Could working with the choreographer be like working with a story editor (who might be on several projects at same time)? You take from them the suggestions that work and help and so on, but let yourself (or lady's group) be the ultimate judge of who your audience is, and make sure you don't forget them...and then modify accordingly?

ECHenry said...

Like your funny take on hair stylists, Marry An. Almast sarcasm, not quite.

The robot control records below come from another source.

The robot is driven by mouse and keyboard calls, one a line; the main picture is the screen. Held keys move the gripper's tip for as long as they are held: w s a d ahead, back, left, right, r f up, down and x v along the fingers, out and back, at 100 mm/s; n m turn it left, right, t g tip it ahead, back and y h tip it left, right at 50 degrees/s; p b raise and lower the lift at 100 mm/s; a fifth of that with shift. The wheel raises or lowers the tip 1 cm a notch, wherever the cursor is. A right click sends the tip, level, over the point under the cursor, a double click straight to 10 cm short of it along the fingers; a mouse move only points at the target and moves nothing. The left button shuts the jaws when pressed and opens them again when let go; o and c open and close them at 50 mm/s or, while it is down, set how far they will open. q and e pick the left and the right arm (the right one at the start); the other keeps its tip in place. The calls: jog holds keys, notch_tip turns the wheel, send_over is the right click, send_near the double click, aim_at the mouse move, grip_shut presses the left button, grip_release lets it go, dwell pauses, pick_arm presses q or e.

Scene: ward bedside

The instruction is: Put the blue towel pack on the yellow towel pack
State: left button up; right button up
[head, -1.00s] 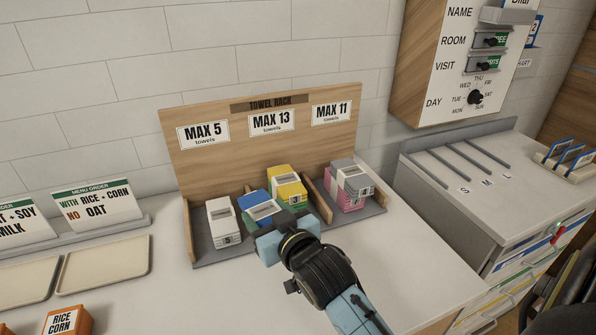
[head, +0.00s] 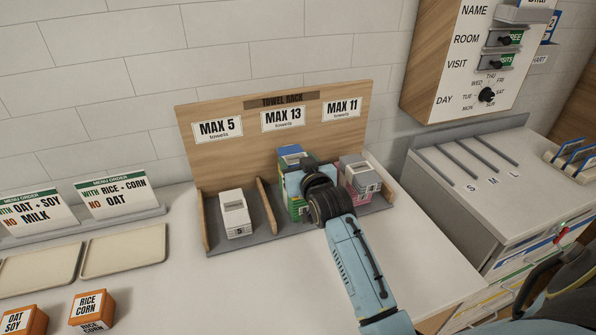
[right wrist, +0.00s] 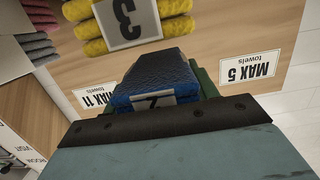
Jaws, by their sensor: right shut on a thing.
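The blue towel pack (head: 291,153) is held in my right gripper (head: 298,165) at the middle bay of the towel rack. It also shows in the right wrist view (right wrist: 158,75), gripped at the bottom, with a label reading 2. The yellow towel pack (right wrist: 92,41), labelled 3, is at the top of that tilted view, close to the blue pack. I cannot tell whether the two touch. In the head view my right gripper and arm hide most of the yellow pack. My left gripper is not in view.
The wooden towel rack (head: 188,115) has dividers beside the middle bay. A white pack (head: 236,214) stands in the left bay, and grey and pink packs (head: 357,172) are stacked in the right bay. Trays (head: 125,250) and orange boxes (head: 93,303) are at left. The front counter is clear.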

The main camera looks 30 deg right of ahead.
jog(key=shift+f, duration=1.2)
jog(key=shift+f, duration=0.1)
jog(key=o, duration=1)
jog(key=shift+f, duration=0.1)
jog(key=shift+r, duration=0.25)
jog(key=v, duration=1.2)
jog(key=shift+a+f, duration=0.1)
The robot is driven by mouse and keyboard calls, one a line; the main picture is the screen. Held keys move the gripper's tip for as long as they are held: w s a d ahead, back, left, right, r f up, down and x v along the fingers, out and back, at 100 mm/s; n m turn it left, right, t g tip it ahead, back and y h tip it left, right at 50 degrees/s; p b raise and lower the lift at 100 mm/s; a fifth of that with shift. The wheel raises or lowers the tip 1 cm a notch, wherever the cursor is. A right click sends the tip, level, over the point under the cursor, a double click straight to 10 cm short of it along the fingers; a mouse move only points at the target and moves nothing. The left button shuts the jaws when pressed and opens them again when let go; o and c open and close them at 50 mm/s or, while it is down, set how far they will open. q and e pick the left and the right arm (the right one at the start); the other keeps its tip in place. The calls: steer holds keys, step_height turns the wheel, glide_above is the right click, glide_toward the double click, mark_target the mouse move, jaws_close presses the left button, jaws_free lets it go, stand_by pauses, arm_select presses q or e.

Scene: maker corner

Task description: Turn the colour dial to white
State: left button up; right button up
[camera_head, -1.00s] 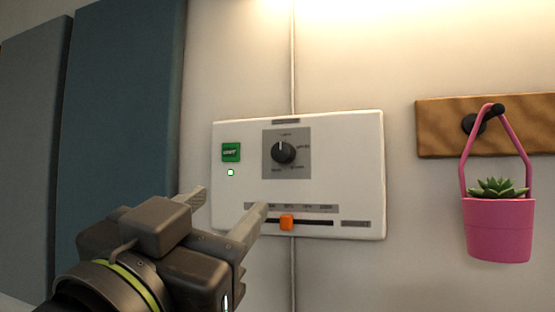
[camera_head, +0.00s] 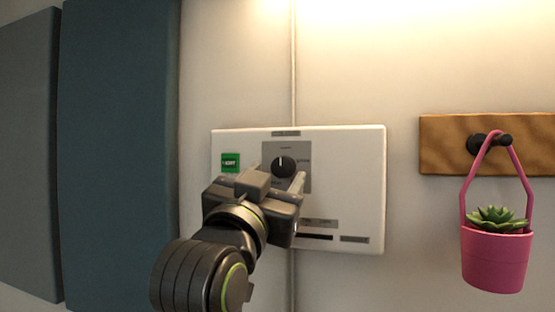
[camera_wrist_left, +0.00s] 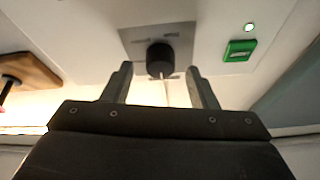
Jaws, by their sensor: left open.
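The colour dial (camera_head: 283,167) is a round black knob on a grey square plate (camera_head: 302,150) in the white wall panel (camera_head: 350,170). Its white mark points up in the head view, toward a small label too blurred to read. My left gripper (camera_head: 276,177) is in front of the panel, just below the dial, with its fingers toward the plate. In the left wrist view the dial (camera_wrist_left: 160,59) lies ahead, between the lines of the two open fingers (camera_wrist_left: 161,84). Nothing is between the fingertips. My right gripper is not in view.
A green button (camera_head: 230,162) is left of the dial. My arm hides the slider's orange knob and part of its slot. A pink hanging pot (camera_head: 497,258) with a succulent hangs from a wooden board (camera_head: 450,145) at right. Blue panels (camera_head: 120,150) stand at left.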

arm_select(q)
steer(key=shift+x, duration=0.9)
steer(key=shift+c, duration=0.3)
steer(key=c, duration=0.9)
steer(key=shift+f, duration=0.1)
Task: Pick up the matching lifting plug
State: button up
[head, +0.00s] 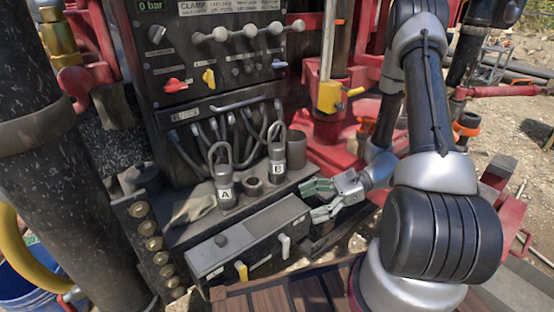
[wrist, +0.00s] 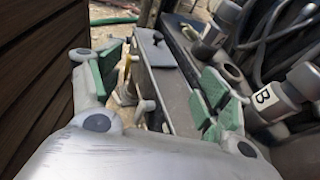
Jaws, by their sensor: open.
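Two grey lifting plugs with loop handles stand upright on a dark shelf in the head view. Plug A (head: 228,187) is at the left and plug B (head: 278,163) is farther right and back. My gripper (head: 319,201) is open and empty, to the right of both plugs, its green-padded fingers pointing left. In the wrist view, plug B (wrist: 291,88) shows its label just outside the right finger. Another plug (wrist: 219,24) stands farther off, its label not readable. Between the open fingers (wrist: 160,80) I see a grey box, not a plug.
The long grey box (head: 250,236) with small levers lies in front of the shelf. A cloth (head: 193,209) lies left of A.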

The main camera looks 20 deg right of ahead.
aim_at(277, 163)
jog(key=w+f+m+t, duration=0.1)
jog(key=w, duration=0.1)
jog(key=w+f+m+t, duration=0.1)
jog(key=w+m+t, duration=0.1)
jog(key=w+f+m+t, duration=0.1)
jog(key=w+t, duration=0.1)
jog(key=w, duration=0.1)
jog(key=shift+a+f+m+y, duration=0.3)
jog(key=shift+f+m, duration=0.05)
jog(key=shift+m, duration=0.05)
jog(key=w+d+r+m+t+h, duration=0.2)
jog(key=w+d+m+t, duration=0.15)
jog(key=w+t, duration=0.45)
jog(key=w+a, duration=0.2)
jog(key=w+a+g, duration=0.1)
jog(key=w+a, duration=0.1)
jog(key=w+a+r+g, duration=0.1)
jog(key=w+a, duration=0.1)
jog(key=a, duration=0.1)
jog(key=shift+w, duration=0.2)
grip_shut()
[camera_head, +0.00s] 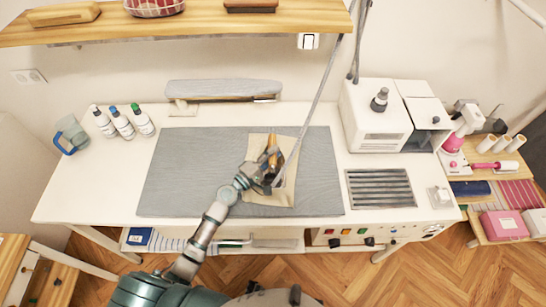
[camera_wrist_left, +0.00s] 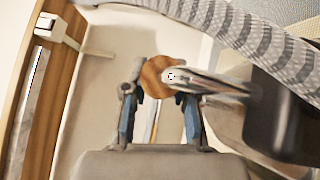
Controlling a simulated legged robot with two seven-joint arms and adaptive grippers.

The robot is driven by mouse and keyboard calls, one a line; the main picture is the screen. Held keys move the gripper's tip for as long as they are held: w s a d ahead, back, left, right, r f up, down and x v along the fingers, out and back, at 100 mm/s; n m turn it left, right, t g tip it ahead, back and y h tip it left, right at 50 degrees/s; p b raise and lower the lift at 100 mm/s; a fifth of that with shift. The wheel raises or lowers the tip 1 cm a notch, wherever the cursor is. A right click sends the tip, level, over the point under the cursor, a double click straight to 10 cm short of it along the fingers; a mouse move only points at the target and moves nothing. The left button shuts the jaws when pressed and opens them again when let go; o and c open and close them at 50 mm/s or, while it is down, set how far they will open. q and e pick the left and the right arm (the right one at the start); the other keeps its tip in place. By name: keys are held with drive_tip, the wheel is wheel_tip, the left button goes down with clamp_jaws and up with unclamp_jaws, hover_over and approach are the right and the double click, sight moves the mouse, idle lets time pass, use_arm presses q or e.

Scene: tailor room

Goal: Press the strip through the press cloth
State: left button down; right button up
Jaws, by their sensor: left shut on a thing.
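The beige press cloth (camera_head: 282,195) lies on the grey pressing mat (camera_head: 190,175) on the white table. My left gripper (camera_head: 268,176) is over the cloth, shut on the iron, whose brown handle (camera_head: 271,152) shows just beyond the fingers. In the left wrist view the fingers (camera_wrist_left: 158,108) close around the round wooden handle end (camera_wrist_left: 157,76), with the dark iron body (camera_wrist_left: 285,115) to the right. I cannot tell whether the iron touches the cloth. The strip does not show. My right gripper is not in view.
A grey sleeve board (camera_head: 222,89) stands behind the mat. Several bottles (camera_head: 122,124) and a blue-handled jug (camera_head: 73,132) are at the back left. A white steam unit (camera_head: 375,118) and a slatted metal rest (camera_head: 380,188) are on the right. A wooden shelf (camera_head: 190,26) hangs above.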

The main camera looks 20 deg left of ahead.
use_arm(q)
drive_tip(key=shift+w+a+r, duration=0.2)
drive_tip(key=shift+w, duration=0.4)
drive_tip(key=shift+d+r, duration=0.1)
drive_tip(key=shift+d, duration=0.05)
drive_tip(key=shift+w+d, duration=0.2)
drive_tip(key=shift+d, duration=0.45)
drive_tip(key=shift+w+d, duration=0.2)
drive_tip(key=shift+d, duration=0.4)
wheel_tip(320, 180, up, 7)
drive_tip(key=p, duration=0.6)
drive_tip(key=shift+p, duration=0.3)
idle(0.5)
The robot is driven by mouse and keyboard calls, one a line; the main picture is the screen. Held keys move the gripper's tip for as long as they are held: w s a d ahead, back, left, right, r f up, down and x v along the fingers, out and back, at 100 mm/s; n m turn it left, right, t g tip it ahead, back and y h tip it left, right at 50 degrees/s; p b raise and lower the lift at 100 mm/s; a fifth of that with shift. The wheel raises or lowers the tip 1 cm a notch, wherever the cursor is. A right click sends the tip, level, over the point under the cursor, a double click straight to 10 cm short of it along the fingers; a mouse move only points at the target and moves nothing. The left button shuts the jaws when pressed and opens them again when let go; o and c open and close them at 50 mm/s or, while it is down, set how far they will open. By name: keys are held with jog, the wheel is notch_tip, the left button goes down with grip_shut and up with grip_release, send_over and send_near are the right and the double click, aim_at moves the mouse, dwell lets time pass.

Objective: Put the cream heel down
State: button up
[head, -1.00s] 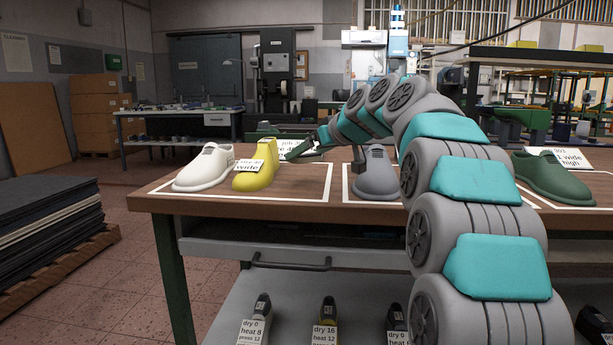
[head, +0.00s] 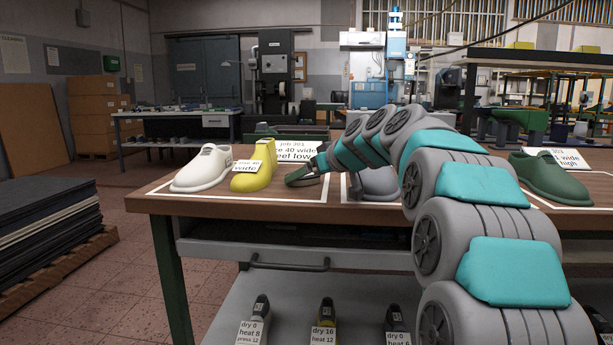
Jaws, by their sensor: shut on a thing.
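My gripper (head: 303,178) is low over the table's left marked area, just right of the yellow shoe last (head: 255,172). It is shut on a thing, taken as the cream heel. I cannot make out the heel itself; the jaws and wrist hide it, and whether it touches the table is unclear. A card reading job 301, 40 wide, heel low (head: 297,150) stands behind my gripper.
A grey last (head: 378,183) stands to the right, partly behind my arm. A green last (head: 548,178) stands at the far right with its own card. The wooden tabletop (head: 165,206) has white outlines. Labelled lasts (head: 326,318) sit on the shelf below.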

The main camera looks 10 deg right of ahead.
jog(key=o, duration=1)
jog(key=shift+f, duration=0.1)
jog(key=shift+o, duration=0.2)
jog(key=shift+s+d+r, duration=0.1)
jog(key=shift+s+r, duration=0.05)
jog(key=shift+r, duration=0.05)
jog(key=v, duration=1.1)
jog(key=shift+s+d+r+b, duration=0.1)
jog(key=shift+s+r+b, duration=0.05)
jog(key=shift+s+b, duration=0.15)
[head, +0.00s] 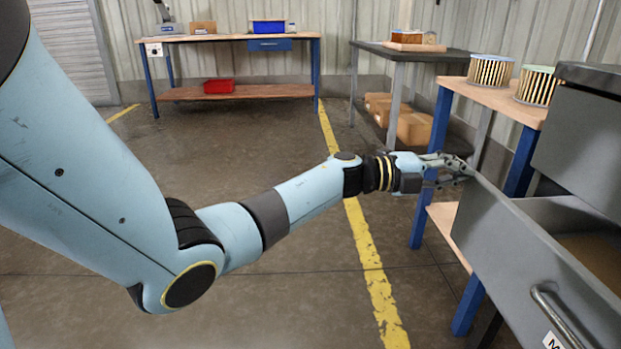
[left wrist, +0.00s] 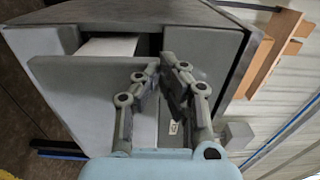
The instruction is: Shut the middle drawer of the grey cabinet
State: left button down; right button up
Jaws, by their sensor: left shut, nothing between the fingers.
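The grey cabinet (head: 585,135) stands at the right of the head view, and it also shows in the left wrist view (left wrist: 225,35). A drawer (head: 535,255) is pulled out below its upper front, with a bar handle (head: 560,315) and a partly cut-off white label starting with M. Its inside shows a brown bottom. My left gripper (head: 465,172) is shut and empty at the drawer front's far upper corner. In the left wrist view the fingertips (left wrist: 164,65) are close to the edge of the grey drawer front (left wrist: 75,100); I cannot tell whether they touch. My right gripper is not in view.
A wooden-topped bench (head: 500,98) with two pleated filter cartridges (head: 490,71) stands just behind the drawer. A dark table (head: 400,52) and a blue-legged workbench (head: 240,37) stand farther back. The floor left of the drawer is clear, with a yellow line (head: 370,260).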

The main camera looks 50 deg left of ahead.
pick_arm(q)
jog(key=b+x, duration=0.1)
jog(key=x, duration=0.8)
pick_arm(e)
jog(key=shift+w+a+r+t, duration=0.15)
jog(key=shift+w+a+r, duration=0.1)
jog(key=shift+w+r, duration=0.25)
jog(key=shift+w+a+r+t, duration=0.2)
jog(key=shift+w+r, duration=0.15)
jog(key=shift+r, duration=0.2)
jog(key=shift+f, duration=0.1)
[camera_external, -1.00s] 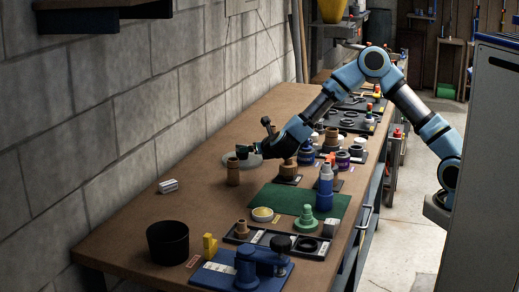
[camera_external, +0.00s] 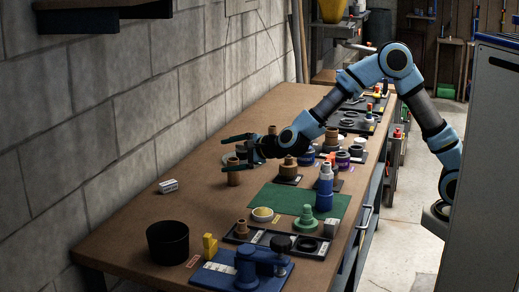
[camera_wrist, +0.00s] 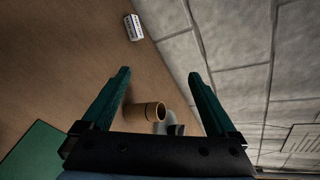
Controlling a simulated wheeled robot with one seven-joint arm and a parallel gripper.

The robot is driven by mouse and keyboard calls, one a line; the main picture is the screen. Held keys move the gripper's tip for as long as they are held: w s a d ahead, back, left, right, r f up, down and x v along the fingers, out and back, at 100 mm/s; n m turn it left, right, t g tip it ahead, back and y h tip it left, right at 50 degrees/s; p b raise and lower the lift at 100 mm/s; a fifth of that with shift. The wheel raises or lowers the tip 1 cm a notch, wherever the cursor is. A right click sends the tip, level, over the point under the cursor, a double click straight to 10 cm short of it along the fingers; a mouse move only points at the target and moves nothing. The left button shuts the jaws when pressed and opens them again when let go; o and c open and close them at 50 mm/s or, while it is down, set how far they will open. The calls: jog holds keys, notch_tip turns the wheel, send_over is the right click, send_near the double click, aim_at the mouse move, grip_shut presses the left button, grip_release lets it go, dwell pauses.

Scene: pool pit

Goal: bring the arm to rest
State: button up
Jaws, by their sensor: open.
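My gripper (camera_external: 228,153) is open over the left-middle of the workbench (camera_external: 122,219), its two green fingers spread towards the wall. In the wrist view the open fingers (camera_wrist: 160,85) point away with nothing held between their tips. A brown wooden cylinder (camera_external: 233,176) stands on the bench just below the fingers in the external view. The same cylinder shows in the wrist view (camera_wrist: 146,111), between the fingers' bases. A grey dish (camera_external: 231,160) is partly hidden behind the gripper.
A small white block (camera_external: 168,186) lies near the wall (camera_external: 140,120). A black pot (camera_external: 168,241) stands at the front left. A green mat (camera_external: 275,199), blue bottle (camera_external: 325,188) and black tray (camera_external: 270,238) crowd the right. Bare bench lies between block and mat.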

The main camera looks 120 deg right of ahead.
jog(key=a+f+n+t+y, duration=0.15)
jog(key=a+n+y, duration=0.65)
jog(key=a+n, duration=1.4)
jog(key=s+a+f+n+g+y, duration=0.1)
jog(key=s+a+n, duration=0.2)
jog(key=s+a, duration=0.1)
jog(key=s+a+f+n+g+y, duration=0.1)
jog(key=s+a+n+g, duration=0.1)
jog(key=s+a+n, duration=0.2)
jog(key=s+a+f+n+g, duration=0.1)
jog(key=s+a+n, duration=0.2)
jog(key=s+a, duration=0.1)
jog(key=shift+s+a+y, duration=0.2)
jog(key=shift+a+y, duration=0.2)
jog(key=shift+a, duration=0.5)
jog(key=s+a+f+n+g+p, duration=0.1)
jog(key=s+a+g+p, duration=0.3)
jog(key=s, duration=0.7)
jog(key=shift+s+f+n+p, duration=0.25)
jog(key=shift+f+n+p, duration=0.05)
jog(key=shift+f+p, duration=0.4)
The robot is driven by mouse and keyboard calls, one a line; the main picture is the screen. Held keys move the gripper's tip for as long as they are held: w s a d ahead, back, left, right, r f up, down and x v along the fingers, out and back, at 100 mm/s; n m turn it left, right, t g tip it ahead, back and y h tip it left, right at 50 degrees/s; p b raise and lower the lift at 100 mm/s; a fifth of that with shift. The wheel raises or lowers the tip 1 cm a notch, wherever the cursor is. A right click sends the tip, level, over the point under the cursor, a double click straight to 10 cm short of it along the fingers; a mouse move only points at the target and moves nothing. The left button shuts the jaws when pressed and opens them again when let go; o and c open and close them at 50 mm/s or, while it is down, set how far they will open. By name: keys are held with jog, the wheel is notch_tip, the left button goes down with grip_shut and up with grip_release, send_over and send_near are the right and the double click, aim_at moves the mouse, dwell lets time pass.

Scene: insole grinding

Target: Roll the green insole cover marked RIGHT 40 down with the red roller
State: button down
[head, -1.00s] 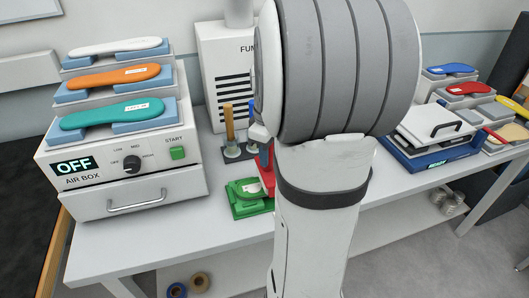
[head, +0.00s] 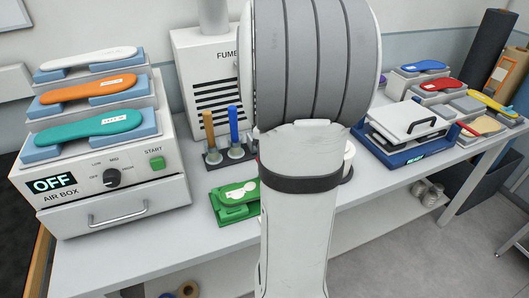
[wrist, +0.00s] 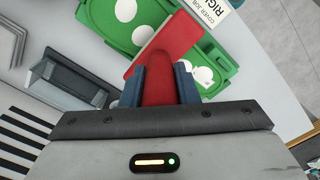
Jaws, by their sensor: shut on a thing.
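My gripper (wrist: 162,84) is shut on a red handle (wrist: 161,88) in the wrist view. A broad red part (wrist: 176,37) lies beyond the fingertips, over a green base (wrist: 218,72) with white round shapes. I take the red tool to be the roller; whether it touches the base I cannot tell. The green base (head: 226,212) also shows left of my arm in the head view, where my gripper is hidden. A green-teal insole (head: 90,127) lies on the lowest blue stand on the air box; its label is too small to read.
The air box (head: 110,195), showing OFF, stands at left. A rack (head: 214,157) holds an orange-handled and a blue-handled tool. A blue press (head: 412,155) and several coloured insoles stand at right. A card reading COVER JOB (wrist: 206,15) lies beside the green base.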

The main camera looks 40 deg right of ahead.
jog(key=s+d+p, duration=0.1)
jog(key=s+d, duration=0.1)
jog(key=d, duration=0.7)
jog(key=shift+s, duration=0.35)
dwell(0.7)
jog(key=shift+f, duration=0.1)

I've written 6 screenplays to date, and the only one I spent any real time thinking about who my auidence was, was a teen comedy I wrote, "Revenge of the Fat Chicks." The obveous demographic for this is teens, HOWEVER after some thinking, I wanted everyone who ever went to public high school to relate so avoided today's jargon, and focused on common cliques that have existed since the dawn of time. My mom whoese in her mid 50s, and a 15 year old neighbor girl I showed the script to like it.

Keep up the great posts.

Sincerly, your biggest fan in the state of Washington,

E.C. Henry from Bonney Lake, WA

MaryAn Batchellor said...

WC, yup. That's about the way it works.

Oh, and for the curious, it took two weeks to learn the choreography and we only made two mistakes - one that nobody noticed and one that resulted in a minor crash. Nobody can say we don't have fun!

The Moviequill said...

or in my case no undies in OU on the Texas side (thank god it wasn't televised)

MaryAn Batchellor said...

So that was you? Sorry about my horns. Hope it healed.

The Moviequill said...

it's amazing what the healing properties of a good salsa can do these days

Fun Joel said...

A correlary to this issue is the problem of people who claim to know who their audience is, but have absolutely no concept that that audience is too small to support the budget that film would require.

MaryAn Batchellor said...

Yikes, Joel, that's a horse of a different color and I'm not qualified to comment but sure would like to know how that happens.